Friday, Mar. 08, 1968

Too Many Laughs

The only things that Moscow sends us are jackasses, idiots and spies.

--Line from the Polish classic Dziady

Though Dziady, written by Poet Adam Mickiewicz in 1832, has long been a staple of study in nearly every Polish high school, its appearance on the Warsaw stage a few weeks ago caused an uproar. When audiences laughed too loudly at the anti-Russian lines, the government's censors closed down the whole production. In recent weeks they have also closed two other plays and kept from circulation the most promising Polish movie of the year, a surrealistic comedy on politics called Hands Up. Also kept from circulation was Critic Janusz Szpotanski, 34, author of a musical satire, The Silent and the Honkers, that caricatured some Polish public figures, including Party Boss Wladyslaw Gomulka. After listening to a tape recording of his play, a Polish court sentenced Szpotanski to three years in prison for harming state interests.

Such is the state of artistic freedom in Poland, where the government has lately become more brittle and restrictive than ever in silencing its critics and banning what does not please it. The regime's heavy-handed treatment of Poland's cultural community has become so oppressive that last week, meeting in the first extraordinary session of its 48-year history, some 350 members of the Polish Writers' Union voted to draw the line at the government's most recent crackdown. In a strongly worded resolution, they accused the Gomulka regime of throttling Poland's cultural life.

Aging & Suspicious. What makes Poland's intellectuals so angry is that it was in Poland, after the enlightened, anti-Stalinist regime of Gomulka took power in 1956, that the trend toward intellectual freedom in Eastern Europe really began. In the days following the popular uprising that installed Gomulka, Warsaw's stage bloomed with avant-garde theater--the existentialism of Sartre, the absurdism of Beckett and a home-grown brand of vicious gallows humor. Recently, however, while an aging and suspicious government tolerates less free discussion at home, the Poles have watched in frustration while non conformity flourishes among such neighbors as Czechoslovakia.

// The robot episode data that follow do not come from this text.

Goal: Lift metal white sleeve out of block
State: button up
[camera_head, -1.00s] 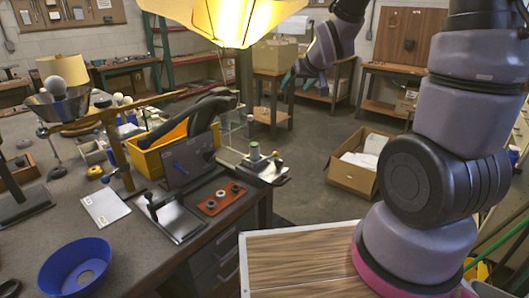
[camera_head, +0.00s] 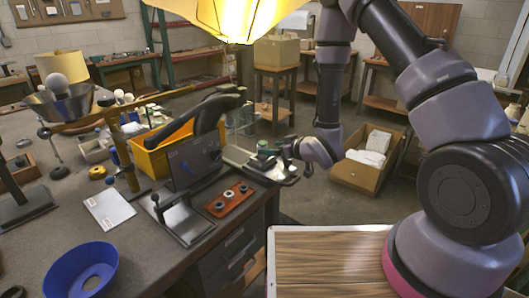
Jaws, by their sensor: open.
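The reddish-brown block (camera_head: 232,198) lies on the workbench near its right edge, behind a grey plate with a dark knob. Several small round parts sit in it. A paler ring-like part (camera_head: 229,194) near its middle may be the metal white sleeve, but it is too small to be sure. My gripper (camera_head: 268,158) is open at the bench's far right corner, behind and to the right of the block, clear of it. Its fingers are small and hard to separate from the small fixture there.
The small fixture (camera_head: 250,158) with posts stands by my gripper, partly hidden. A yellow bin (camera_head: 160,155) with a dark curved object is left of the block. A blue bowl (camera_head: 80,270) stands at the front left. A cardboard box (camera_head: 365,170) is on the floor.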

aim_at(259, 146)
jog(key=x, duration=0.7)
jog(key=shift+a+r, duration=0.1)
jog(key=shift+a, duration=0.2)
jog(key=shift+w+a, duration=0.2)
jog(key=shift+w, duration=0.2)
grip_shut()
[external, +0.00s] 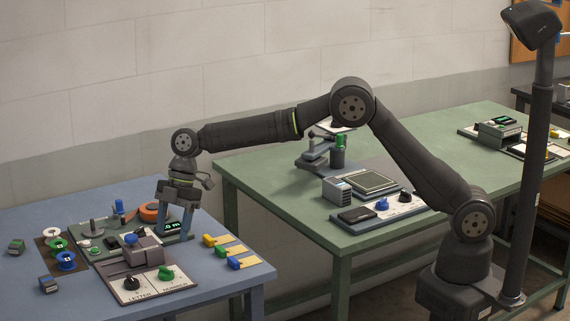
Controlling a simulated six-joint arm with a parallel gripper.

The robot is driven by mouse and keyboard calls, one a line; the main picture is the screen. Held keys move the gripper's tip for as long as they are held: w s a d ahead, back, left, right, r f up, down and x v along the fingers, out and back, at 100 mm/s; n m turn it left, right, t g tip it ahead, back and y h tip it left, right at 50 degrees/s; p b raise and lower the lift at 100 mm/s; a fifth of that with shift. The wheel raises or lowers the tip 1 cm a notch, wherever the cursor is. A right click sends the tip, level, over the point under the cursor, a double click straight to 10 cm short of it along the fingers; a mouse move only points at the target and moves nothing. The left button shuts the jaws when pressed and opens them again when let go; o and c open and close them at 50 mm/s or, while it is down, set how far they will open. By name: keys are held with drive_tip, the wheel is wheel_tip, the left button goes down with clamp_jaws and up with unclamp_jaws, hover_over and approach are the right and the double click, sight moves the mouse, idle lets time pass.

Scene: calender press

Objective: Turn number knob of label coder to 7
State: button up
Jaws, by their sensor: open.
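The label coder (148,291) sits at the front of the blue table. It has a pale panel, a grey body and two knobs. The number knob (166,272) is green and sits at the right, above the lettering "NUMBER". The letter knob (131,283) is black and sits at the left. The number that the green knob points to is too small to read. My gripper (174,231) points down behind the label coder, over a small display with green digits. It is open, holds nothing I can see, and is apart from the number knob.
Yellow, green and blue clips (234,263) lie right of the coder. Green and blue spools (66,261) and small boxes lie left. An orange tape roll (153,212) is behind. A green table (285,209) with other devices stands to the right.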

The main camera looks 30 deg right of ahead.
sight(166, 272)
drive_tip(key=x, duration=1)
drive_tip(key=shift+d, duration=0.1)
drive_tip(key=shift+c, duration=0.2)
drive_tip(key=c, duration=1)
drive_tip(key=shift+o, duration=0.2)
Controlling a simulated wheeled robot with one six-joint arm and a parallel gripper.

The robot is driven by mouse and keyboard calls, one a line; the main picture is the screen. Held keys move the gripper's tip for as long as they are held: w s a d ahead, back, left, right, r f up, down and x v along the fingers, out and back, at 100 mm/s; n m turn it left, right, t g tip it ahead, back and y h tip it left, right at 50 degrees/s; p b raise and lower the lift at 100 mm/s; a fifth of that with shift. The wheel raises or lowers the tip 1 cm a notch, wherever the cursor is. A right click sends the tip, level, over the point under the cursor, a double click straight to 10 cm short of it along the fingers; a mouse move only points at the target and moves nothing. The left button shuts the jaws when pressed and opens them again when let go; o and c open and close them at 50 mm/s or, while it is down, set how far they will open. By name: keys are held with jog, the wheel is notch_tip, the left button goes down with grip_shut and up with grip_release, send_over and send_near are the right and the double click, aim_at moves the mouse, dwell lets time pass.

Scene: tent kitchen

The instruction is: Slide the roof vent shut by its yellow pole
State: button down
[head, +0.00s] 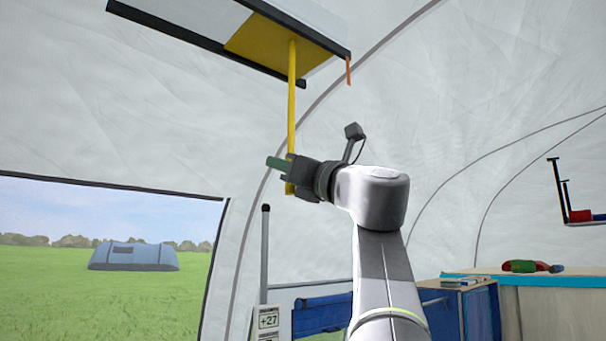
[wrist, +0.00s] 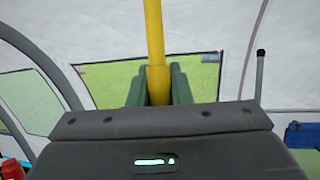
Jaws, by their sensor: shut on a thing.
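The yellow pole (head: 292,100) hangs down from a yellow panel (head: 265,45) of the roof vent in the head view. The vent's dark frame (head: 180,42) runs along its edges, with a pale area beside the yellow panel. My gripper (head: 279,164) is shut on the lower part of the pole, with a short piece of pole showing below the jaws. In the wrist view the pole (wrist: 154,45) stands upright between the two green fingers. The top of the vent is cut off by the head view's upper edge.
An orange strip (head: 348,70) hangs at the vent's right corner. A blue folding item (head: 320,313) and a counter (head: 545,290) are lower right. A window opening (head: 100,250) is left.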

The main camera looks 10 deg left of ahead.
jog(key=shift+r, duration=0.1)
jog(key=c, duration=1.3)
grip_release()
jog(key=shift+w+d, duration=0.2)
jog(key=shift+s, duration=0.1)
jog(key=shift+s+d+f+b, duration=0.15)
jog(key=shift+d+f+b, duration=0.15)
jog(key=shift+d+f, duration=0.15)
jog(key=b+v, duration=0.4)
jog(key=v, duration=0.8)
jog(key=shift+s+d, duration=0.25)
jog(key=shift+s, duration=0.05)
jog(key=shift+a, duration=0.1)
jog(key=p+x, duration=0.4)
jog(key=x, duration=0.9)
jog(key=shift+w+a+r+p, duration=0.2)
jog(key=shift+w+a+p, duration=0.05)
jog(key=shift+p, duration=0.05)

The government's tight control of intellectual life, which is also mainly responsible for a decline in film production and literary output, has already reduced the number of party members in the 600-person Warsaw branch of the Writers' Union to 10%, and a current revival of official anti-Semitism will probably reduce it even further. Nor are the intellectuals alone in their restlessness; among Poland's 32 million citizens, too, there is a growing boredom, if not dissatisfaction, with the regime. With only 1,860,000 members, Poland's Communist Party is now proportionately one of the smallest ruling Communist parties in the world. Naturally, the party's malaise tends to become the butt of the very humor that the regime fears and seeks to ban. As a joke making the rounds in Warsaw last week had it, a popularity poll of top Polish leaders is now impossible. Reason: no one remembers who they are any more. The government was not laughing at that one, either, but there was not much it could do about it.